Select, from the material below, each line with "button" in it.
┄┄┄┄┄┄┄┄┄┄
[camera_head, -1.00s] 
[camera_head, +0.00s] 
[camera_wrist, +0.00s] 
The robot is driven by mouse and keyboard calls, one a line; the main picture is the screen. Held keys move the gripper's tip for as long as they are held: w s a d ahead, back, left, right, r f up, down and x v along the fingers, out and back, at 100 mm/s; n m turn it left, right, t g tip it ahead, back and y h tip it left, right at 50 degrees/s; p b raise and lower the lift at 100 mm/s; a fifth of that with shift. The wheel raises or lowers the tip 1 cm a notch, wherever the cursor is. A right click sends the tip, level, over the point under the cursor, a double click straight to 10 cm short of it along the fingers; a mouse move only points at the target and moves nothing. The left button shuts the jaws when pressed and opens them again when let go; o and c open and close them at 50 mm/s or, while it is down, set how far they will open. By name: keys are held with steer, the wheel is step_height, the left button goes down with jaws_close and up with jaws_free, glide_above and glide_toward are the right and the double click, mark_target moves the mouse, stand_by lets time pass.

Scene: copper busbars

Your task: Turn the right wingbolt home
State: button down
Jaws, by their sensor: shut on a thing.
┄┄┄┄┄┄┄┄┄┄
**Problem solution:**
The robot is driven by mouse and keyboard calls, one a line; the main picture is the screen. Held keys move the gripper's tip for as long as they are held: w s a d ahead, back, left, right, r f up, down and x v along the fingers, out and back, at 100 mm/s; n m turn it left, right, t g tip it ahead, back and y h tip it left, right at 50 degrees/s; p b raise and lower the lift at 100 mm/s; a fifth of that with shift. The wheel raises or lowers the tip 1 cm a notch, wherever the cursor is. A right click sends the tip, level, over the point under the cursor, a double click straight to 10 cm short of it along the fingers; a mouse move only points at the target and moves nothing. The left button shuts the jaws when pressed and opens them again when let go; o and c open and close them at 50 mm/s or, while it is down, set how far they will open. By name: keys are held with steer, the wheel is step_height, the left button goes down with jaws_close and up with jaws_free, glide_above and glide_toward are the right and the double click, mark_target moves the mouse, stand_by lets time pass.
State: button down

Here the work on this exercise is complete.